Reverse engineering of geometrically complex automotive structures using X-ray-computed tomography and digital image-based finite element methods

摘要

Stress analyses of complex automotive components can be nearly impossible to achieve due to extreme difficulties in generating a realistic finite element model. A digital image-based finite element approach was used to generate a 3-D f element model from computed tomography (CT) scans of two automotive transmission cases. For the first case, original CT slices of 1024×1024×208 provided by ARACOR Inc. (Sunnyvale, CA) were used to generate a 3-D finite element model containing nearly 400,000 8-node brick elements. For the second case, 770×870×759 CT slices were used to generate a 3-D finite element model containing approximately 650,000 3-D elements. The mesh data generation from CT data for both cases took 6 minutes each on an engineering workstation. The resulting finite element meshes were analyzed using a specially designed finite element equation solver. Approximate solution time was 23 hours for the first case and 66 hours for the second case, again on a standard engineering workstation.
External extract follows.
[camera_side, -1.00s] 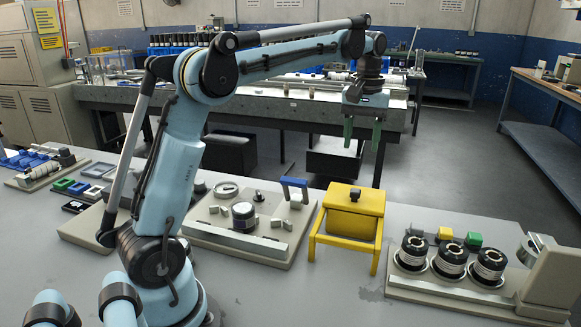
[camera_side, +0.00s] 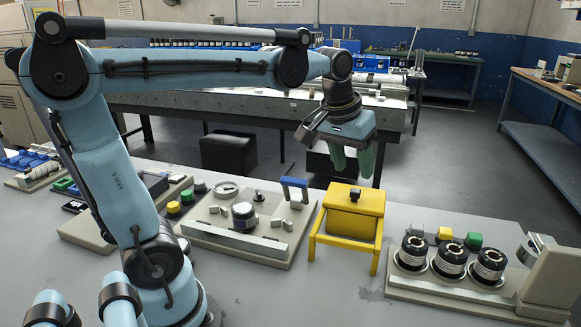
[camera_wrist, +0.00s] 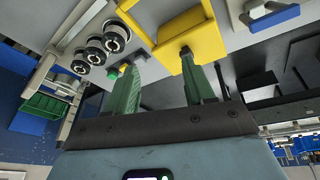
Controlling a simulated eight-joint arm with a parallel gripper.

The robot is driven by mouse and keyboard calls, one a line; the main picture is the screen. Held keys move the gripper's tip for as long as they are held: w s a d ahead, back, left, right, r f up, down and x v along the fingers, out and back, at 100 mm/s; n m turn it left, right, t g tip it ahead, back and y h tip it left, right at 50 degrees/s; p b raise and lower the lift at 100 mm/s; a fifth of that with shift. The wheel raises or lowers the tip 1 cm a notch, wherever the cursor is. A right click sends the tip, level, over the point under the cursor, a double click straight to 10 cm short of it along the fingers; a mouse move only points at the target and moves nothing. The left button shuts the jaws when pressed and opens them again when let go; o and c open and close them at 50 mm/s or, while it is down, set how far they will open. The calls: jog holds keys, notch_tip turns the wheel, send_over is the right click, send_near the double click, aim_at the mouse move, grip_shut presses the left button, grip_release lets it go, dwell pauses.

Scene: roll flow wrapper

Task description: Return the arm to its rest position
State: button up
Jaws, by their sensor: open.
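My gripper (camera_side: 352,163) has two green fingers and hangs in the air above and behind the yellow box stand, in the side view.
The yellow lidded box (camera_side: 351,211) stands on the grey bench (camera_side: 330,290). Right of it is a base with several black-and-white rolls (camera_side: 452,255). Left of it is a beige fixture plate (camera_side: 237,236) with a blue handle (camera_side: 295,184). A granite-topped table (camera_side: 240,107) stands behind.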

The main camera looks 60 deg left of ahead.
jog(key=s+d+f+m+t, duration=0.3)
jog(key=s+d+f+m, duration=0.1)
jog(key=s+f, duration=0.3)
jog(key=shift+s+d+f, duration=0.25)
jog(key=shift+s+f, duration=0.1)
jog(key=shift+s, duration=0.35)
Von Mises stress results for both cases under a wide open throttle reverse loading condition showed stress concentration in regions that correlated with experimental results. This analysis demonstrates the ability of a digital image-based finite element approach to realistically analyze complicated components. When combined with CT data, the digital image-based FE system can analyze already manufactured parts for comparison with product design data. The maximum total digital FE analysis turnaround time of 3 days including scan time represents a tremendous time savings over traditional finite element meshing techniques which, even if possible, often require an average turnaround time of over 90 days.